Monday, October 25, 2010

The Idler, Tuesday, October 26, 2010

Pointsmen and pilots

 

AIR TRAFFIC controllers are the pointsmen of modern life as hundreds of thousands of people flit about the globe every day. It's absolutely vital work. Everything seems to go like clockwork. Yet communications between aircraft and control towers seldom come to light.

 

Here are some actual exchanges between pilots and control towers:


* Tower: "Delta 351, you have traffic at 10 o'clock."


Delta 351: "Give us another hint. We have digital watches."




* Tower: "TWA 2341, for noise abatement turn right 45 degrees."

TWA 2341: "Centre, we're at 35 000 feet. How much noise can we make up here?"

Tower: "Sir, have you ever heard the noise a 747 makes when it hits a 727?"




* A pupil pilot was lost during a solo cross-country flight. Attempting to locate the aircraft on radar, Air Traffic Control asked: "What was your last known position?"

Pupil: "When I was number one for take-off."



* A DC-10 had come in a little hot and had an exceedingly long roll-out after touching down.

San Jose Tower: "American 751, make a hard right turn at the end of the runway, if you are able. If you are not able, take the Guadeloupe exit off Highway 101, make a right at the lights and return to the airport."



* The pilot of a Cherokee 180 was told by the tower to hold short of the active runway while a DC-8 landed. The DC-8 landed, rolled out, turned around, and taxied back past the Cherokee. Some quick-witted comedian in the DC-8 crew got on the radio and said: "What a cute little plane. Did you make it all by yourself?"

Cherokee pilot: "I made it out of DC-8 parts. Another landing like yours and I'll have enough parts for another one."



* Speedbird 206: "Frankfurt, Speedbird 206 clear of active runway."

Frankfurt ground control: "Speedbird 206. Taxi to gate Alpha One-Seven."

The BA 747 pulls onto the main taxiway and slows to a stop.

Ground control: "Speedbird, do you not know where you are going?"

Speedbird 206: "Stand by, Ground, I'm looking up our gate location now."

Ground: "Speedbird 206, have you not been to Frankfurt before?"

Speedbird 206 (coolly): "Yes, twice in 1944, but it was dark and I didn't land."


* Taxi-ing at Gatwick airport, the crew of a US Air flight departing for Fort Lauderdale made a wrong turn and came nose to nose with a United 727. An irate female ground controller lashed out at the US aircrew, screaming: "US Air 2771, where the hell are you going? I told you to turn right onto Charlie taxiway! You turned right on Delta! Stop right there! I know it's difficult for you to tell the difference between C and D, but get it right! Now you've screwed everything up!
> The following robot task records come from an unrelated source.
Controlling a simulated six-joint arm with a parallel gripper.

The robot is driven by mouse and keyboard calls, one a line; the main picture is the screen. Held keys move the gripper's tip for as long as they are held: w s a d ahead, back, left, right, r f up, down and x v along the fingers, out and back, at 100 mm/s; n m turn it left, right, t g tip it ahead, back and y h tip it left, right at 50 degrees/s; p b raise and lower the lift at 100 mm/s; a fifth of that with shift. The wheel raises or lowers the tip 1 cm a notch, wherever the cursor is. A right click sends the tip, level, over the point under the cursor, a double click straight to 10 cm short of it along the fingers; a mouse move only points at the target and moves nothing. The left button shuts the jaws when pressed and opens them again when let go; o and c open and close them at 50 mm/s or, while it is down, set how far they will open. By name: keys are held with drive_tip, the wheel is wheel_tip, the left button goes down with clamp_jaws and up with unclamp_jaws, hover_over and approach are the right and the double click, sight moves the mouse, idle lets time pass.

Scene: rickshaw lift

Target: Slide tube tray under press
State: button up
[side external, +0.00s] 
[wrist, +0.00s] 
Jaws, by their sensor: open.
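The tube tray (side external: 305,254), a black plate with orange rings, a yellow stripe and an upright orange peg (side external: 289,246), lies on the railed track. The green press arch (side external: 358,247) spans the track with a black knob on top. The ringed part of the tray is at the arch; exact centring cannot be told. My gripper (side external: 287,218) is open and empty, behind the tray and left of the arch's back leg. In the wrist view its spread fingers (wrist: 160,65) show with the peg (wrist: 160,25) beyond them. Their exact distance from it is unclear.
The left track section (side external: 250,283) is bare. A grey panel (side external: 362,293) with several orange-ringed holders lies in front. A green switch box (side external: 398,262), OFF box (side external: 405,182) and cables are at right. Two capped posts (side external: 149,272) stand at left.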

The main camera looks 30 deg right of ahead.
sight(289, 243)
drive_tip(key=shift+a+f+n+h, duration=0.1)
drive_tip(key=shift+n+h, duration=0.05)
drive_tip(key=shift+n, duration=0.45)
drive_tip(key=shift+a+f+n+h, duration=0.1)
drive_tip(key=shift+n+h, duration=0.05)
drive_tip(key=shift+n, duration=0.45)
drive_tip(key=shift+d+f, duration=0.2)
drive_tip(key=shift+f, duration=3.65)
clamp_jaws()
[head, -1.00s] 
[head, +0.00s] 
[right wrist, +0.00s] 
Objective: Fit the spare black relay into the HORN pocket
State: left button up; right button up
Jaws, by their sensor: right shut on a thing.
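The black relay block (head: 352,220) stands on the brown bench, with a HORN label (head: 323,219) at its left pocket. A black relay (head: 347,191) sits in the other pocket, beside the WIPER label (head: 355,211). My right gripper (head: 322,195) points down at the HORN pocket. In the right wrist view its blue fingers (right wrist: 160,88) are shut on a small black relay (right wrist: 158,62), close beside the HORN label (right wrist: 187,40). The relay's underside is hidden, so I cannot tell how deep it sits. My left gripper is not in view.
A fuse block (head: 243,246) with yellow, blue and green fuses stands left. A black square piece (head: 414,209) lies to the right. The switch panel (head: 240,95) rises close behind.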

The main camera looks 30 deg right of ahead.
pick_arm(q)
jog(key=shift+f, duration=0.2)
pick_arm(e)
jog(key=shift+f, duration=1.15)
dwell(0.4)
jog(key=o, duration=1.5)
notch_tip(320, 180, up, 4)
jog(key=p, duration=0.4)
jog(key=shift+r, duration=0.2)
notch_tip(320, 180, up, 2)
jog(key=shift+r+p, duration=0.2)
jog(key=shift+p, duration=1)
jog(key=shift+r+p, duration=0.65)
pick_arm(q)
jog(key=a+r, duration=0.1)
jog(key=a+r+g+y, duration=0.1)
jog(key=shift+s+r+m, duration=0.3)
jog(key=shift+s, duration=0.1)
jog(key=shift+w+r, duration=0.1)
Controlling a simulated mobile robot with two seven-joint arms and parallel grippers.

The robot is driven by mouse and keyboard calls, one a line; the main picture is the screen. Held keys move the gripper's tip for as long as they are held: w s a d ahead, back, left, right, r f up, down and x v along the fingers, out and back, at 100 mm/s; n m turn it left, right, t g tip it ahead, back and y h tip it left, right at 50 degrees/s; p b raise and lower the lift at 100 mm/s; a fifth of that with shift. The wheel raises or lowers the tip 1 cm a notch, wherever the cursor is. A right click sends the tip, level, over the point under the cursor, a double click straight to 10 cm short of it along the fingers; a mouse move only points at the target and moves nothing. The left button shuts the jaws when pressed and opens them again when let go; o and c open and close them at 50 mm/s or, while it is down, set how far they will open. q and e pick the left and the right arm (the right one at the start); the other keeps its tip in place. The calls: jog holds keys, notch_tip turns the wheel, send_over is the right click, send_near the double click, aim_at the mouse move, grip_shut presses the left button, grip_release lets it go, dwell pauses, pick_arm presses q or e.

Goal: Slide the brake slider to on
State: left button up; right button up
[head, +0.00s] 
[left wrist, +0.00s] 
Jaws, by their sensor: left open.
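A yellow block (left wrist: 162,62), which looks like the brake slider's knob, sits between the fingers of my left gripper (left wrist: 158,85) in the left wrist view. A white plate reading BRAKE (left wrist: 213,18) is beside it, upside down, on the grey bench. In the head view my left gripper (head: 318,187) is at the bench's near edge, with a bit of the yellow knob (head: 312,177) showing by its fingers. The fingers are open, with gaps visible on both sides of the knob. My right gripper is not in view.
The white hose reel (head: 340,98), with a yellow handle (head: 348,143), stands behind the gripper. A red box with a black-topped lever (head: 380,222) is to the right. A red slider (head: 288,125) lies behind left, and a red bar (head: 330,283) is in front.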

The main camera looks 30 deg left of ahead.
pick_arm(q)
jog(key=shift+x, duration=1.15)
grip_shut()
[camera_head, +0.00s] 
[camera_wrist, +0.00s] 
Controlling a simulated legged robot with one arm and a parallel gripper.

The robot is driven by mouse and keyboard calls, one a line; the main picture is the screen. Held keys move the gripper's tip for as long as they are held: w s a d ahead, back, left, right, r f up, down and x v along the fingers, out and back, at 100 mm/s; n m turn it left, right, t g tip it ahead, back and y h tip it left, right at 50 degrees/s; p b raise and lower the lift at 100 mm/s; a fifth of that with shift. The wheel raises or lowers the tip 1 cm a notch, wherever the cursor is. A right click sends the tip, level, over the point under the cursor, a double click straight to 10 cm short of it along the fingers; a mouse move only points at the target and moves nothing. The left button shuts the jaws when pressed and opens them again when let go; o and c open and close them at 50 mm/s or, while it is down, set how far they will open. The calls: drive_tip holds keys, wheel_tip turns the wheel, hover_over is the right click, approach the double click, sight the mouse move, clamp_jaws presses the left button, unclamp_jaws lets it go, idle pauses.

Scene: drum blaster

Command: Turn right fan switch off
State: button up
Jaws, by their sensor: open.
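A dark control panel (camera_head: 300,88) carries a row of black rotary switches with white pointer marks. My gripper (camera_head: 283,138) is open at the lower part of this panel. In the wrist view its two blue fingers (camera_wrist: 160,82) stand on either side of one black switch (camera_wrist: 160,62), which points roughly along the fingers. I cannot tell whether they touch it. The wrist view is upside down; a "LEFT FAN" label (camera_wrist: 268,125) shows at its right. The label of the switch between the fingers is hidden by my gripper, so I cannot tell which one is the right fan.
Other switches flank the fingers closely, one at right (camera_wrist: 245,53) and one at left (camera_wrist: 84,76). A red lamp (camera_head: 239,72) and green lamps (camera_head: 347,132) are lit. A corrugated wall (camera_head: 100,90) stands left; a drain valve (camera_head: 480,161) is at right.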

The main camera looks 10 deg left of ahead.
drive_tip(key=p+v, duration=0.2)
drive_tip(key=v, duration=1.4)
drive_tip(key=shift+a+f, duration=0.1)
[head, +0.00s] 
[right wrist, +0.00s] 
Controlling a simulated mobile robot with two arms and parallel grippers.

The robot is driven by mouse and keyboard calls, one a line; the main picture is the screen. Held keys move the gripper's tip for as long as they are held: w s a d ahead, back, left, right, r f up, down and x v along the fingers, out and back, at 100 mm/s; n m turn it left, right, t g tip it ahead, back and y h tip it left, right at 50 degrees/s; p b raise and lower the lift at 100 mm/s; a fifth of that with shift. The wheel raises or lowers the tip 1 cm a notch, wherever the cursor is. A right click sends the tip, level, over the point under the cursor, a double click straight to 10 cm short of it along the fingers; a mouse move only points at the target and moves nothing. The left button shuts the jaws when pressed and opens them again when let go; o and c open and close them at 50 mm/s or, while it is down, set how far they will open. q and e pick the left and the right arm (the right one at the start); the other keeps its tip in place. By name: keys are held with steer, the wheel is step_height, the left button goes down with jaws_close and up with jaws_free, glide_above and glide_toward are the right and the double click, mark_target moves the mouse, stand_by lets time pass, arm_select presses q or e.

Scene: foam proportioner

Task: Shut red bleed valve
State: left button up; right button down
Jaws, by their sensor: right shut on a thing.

It'll take forever to sort this out! You stay right there and don't move 'til I tell you to! You can expect progressive taxi instructions in about half an hour, and I want you to go exactly where I tell you, when I tell you, and how I tell you! You got that, US Air 2771?"

"Yes, ma'am."

The ground control communications frequency fell into embarrassed silence. Then an unidentified pilot came over the air: "Wasn't I married to you once?"

 

 

Bracelets

 

LINDA Vandeverre, of Cowie's Hill, brings to our attention the little plastic bracelets a number of people are wearing? They look like cheap plastic watches, she says, but they aren't cheap and apparently they improve one's balance, flexibility and core strength.

 

They put her in mind of a little verse:

 

Oi only drink to calm meself,

Me steadiness to improve;

Last night Oi got so steady,

Oi couldn't 'ardly move".

 

Good heavens! Linda must have been the lady sitting opposite me at the Trafalgar Day lunch last weekend.

 

Wrong turn

 

ANOTHER item from Bill Bryson's Bizarre World (Warner Books).

 

An elderly couple in Hot Springs, Arkansas, took a wrong turn while driving to a restaurant near their home, tried to get back to where they were but took another wrong turn and finally ended up near Nashville, Tennessee, 60 miles away.

 

Tailpiece

 

I DON'T know what to do. I went to a Chinese restaurant last night and my fortune cookie contradicted my horoscope.

 

Last word

 

Nothing is impossible for the man who doesn't have to do it himself.